CNBC reported Wednesday that Stellantis CEO Antonio Filosa will present a formal Stellantis turnaround plan to investors on Thursday. Shares of the transatlantic automaker have shed nearly 30% since Filosa was appointed to the top job roughly a year ago.

Filosa Promises a Clear Road Map

The capital markets day is being held at Stellantis’ North American headquarters near Detroit. Filosa has pledged the event will deliver defined priorities, measurable targets, and a concrete execution schedule.

His strategy is expected to centre on building regional strength around flagship nameplates. Jeep and Ram will be the focus in North America. Fiat and Peugeot will anchor the European push.

Filosa told attendees at a Financial Times event last week that he inherited a company with problems still to be solved. He said his team has been addressing those issues rapidly and expressed confidence that a clear growth path will be laid out at the investor day.

A Year of Heavy Losses and Restructuring

The backdrop for Thursday’s presentation is difficult.
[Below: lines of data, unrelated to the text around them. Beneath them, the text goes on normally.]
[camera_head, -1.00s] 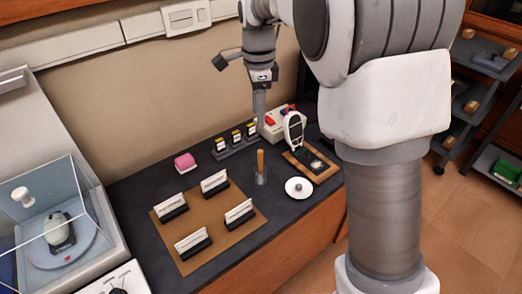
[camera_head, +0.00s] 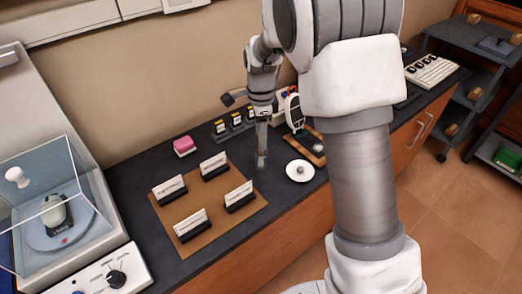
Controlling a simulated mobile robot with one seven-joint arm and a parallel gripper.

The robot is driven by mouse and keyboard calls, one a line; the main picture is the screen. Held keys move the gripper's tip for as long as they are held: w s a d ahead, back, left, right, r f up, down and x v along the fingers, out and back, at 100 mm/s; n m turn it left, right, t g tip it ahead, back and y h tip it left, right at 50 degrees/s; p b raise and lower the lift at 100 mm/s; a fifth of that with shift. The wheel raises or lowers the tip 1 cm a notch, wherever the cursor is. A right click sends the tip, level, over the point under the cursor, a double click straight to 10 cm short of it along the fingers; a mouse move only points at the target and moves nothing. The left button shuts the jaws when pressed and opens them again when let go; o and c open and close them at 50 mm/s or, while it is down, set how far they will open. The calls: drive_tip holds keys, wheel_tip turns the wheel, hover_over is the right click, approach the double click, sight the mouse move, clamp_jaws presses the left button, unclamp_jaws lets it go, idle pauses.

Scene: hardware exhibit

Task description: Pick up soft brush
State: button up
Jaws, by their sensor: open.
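The soft brush (camera_head: 262,161) stands upright on the dark counter, just right of the brown mat with cards. Only its lower greyish part shows clearly; the wooden handle is mostly hidden by my gripper. My gripper (camera_head: 262,145) points down from the arm, right over the brush, with its fingers at the handle's height. The jaws are open. Whether the handle is between the fingers or just behind them I cannot tell.
The brown mat (camera_head: 191,231) holds several card stands. A pink block (camera_head: 184,146), a row of small yellow-topped items (camera_head: 235,122), a white dish (camera_head: 300,172) and a white device on a wooden board (camera_head: 293,109) stand near. A clear-covered machine (camera_head: 53,215) is at left.

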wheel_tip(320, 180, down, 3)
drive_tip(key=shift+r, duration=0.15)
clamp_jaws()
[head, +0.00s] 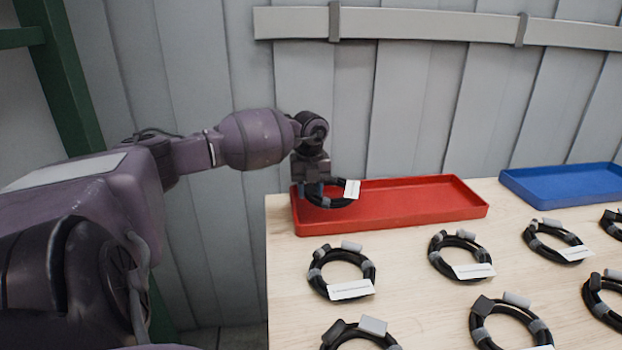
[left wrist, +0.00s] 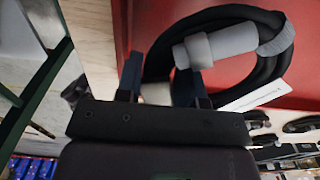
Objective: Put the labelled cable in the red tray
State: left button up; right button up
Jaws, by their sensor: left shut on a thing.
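My left gripper (head: 312,188) is shut on a black coiled cable (head: 333,204) with a white label (head: 352,189) and grey fittings. The cable is over the left end of the red tray (head: 420,213); whether it touches the tray floor I cannot tell. In the left wrist view, the fingers (left wrist: 160,88) are at the coil's near side, by a grey connector. The cable (left wrist: 268,68) shows there against the red tray (left wrist: 305,60), its label partly visible. My right gripper is in neither view.
Several more coiled cables, such as one with a white label (head: 341,271) and another (head: 460,256), lie on the wooden table (head: 285,290). A blue tray (head: 570,187) stands at the back right. The red tray's middle and right are empty. A grey panelled wall (head: 420,100) rises behind.

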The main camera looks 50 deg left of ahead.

Stellantis posted a net loss of 22.3 billion euros (roughly $26.3 billion) in 2025. A significant portion of that figure reflected a major restructuring away from all-electric vehicle commitments.

Under former CEO Carlos Tavares, the automaker lost meaningful market share and strained relationships with dealers and suppliers across key markets. Filosa has reshuffled senior leadership since taking charge and signalled a broader pivot back toward combustion and hybrid products.
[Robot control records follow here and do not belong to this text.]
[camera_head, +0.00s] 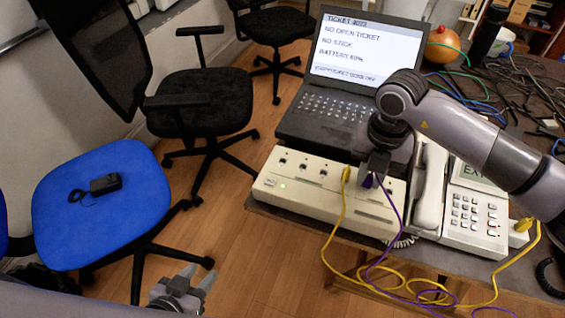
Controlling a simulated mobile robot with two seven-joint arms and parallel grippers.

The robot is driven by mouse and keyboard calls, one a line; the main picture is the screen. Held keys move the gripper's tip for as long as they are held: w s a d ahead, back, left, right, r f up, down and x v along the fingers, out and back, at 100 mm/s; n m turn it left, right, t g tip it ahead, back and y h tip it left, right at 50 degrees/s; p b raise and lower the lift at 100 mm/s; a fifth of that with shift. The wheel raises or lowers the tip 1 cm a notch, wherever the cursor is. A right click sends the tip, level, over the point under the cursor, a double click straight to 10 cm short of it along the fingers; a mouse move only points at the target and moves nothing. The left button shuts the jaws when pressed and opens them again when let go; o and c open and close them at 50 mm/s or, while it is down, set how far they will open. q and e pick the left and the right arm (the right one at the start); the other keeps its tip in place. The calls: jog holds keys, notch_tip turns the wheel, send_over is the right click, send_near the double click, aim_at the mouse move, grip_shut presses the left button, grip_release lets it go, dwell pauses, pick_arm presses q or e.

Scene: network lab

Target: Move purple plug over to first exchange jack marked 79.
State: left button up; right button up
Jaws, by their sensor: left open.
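The purple plug (368,182) is at the top face of the cream exchange box (320,208), with its purple cable running down off the table's front edge. My right gripper (372,168) points down right at this plug. Its fingertips are dark and small here, so I cannot tell whether they hold it. Several dark jacks, such as one jack (303,167), line the left part of the box; their markings are too small to read. My left gripper (196,279) is open and empty, low over the floor, away from the box.
A yellow plug (346,174) sits in the box just left of the purple one; its cable tangles with the purple cable. A laptop (335,105) stands behind, a telephone (475,215) to the right. A blue chair (100,205) is at left.

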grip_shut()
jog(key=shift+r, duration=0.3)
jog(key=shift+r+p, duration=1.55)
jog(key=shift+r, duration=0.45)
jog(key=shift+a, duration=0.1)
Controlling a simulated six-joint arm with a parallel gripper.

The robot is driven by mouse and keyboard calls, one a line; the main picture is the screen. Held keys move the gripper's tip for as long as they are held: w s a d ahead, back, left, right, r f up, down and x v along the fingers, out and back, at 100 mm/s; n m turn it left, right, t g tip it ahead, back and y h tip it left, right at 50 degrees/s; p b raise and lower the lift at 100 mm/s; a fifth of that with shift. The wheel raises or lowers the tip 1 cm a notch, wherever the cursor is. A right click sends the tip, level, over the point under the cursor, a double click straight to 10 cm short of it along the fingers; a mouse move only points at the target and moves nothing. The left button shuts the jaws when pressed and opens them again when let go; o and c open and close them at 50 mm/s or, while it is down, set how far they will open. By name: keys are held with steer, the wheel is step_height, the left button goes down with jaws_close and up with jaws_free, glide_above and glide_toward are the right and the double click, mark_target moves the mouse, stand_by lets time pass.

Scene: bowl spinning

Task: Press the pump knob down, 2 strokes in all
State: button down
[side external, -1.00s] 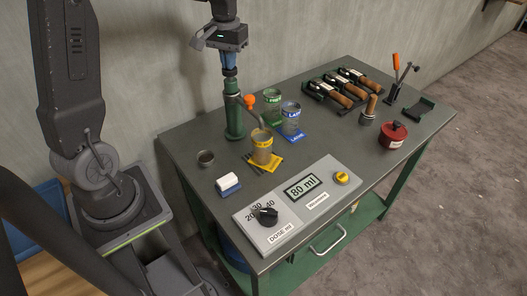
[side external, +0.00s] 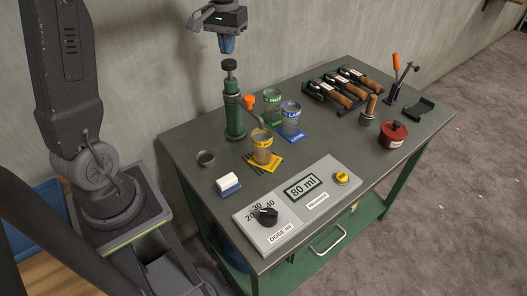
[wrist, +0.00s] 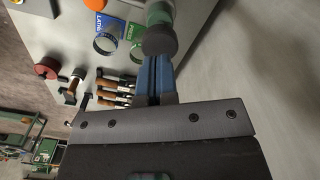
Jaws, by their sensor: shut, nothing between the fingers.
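The green pump (side external: 235,120) stands upright on the table's left side, with its black knob (side external: 229,64) raised on a thin rod. My gripper (side external: 227,50) is shut and empty, its blue fingertips pointing down just above the knob with a small gap. In the wrist view the blue fingers (wrist: 155,80) lie together beside the round knob (wrist: 159,42).
A green-labelled cup (side external: 272,105) and a blue-labelled cup (side external: 291,118) stand right of the pump.

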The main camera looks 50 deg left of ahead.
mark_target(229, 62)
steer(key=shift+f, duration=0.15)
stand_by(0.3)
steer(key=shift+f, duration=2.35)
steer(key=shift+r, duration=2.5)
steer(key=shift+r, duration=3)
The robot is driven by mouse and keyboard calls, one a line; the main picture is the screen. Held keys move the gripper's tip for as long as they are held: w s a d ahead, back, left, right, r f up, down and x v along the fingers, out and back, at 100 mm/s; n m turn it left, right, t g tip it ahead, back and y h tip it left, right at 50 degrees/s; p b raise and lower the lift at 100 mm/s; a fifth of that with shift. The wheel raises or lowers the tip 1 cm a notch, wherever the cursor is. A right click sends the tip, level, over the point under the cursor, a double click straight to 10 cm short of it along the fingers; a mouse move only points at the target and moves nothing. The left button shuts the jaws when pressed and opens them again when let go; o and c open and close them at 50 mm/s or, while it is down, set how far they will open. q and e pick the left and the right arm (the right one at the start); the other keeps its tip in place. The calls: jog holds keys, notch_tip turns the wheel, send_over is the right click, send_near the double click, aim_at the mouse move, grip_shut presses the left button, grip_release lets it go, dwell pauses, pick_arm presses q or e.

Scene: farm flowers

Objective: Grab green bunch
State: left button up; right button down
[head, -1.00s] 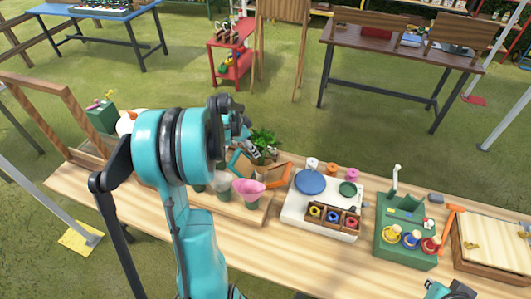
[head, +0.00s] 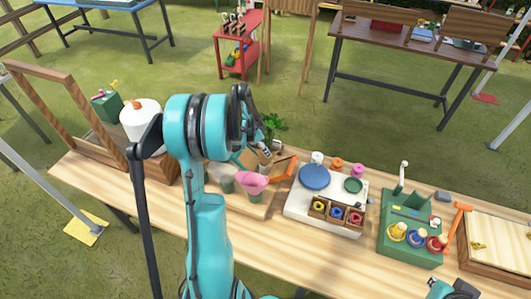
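A green leafy bunch (head: 273,125) shows at the back edge of the wooden table, just right of my left arm's wrist. Its lower part is hidden among brown and teal pieces. My left arm rises through the left middle of the view, and its wrist stands in front of the bunch's left side. The left gripper's fingers are hidden or merge with the dark wrist parts, so I cannot tell their opening or whether they touch the bunch. My right gripper (head: 455,289) is partly cut off at the bottom right edge, far from the bunch; its opening is unclear.
Pink flowers (head: 251,180) and an orange-brown piece (head: 283,168) are close to the bunch. A white board (head: 296,208) with spools, a green tool holder (head: 412,250) and a wooden tray (head: 500,235) stand to the right. A wooden frame (head: 85,97) stands at the left. The front tabletop is bare.

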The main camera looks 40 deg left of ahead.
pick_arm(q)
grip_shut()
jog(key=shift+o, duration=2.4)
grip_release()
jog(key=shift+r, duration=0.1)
The company has offered only limited 2026 guidance, targeting mid-single-digit net revenue gains, low-single-digit adjusted operating margins, and better industrial free cash flow.

Wall Street Remains Cautious

Not all analysts are convinced the investor day will deliver a catalyst. Horst Schneider at BofA Securities downgraded Stellantis to underperform ahead of the event, arguing that first-quarter improvements show early restructuring traction but fall short of proving a durable recovery.

Schneider wrote that without a credible path to structurally higher margins and stronger cash generation, the stock’s current valuation looks stretched.

Despite that downgrade, the average analyst rating compiled by FactSet still sits at overweight heading into Thursday’s event.

Industry Headwinds Complicate the Picture

Stellantis is not navigating its internal challenges in isolation. The broader auto sector faces pressure from US tariff policy, the rapid expansion of Chinese manufacturers, and uncertainty around the pace of AI-driven disruption in vehicle technology.

Filosa has described 2026 as the company’s “year of execution.” Thursday will test whether Wall Street agrees the work is already underway.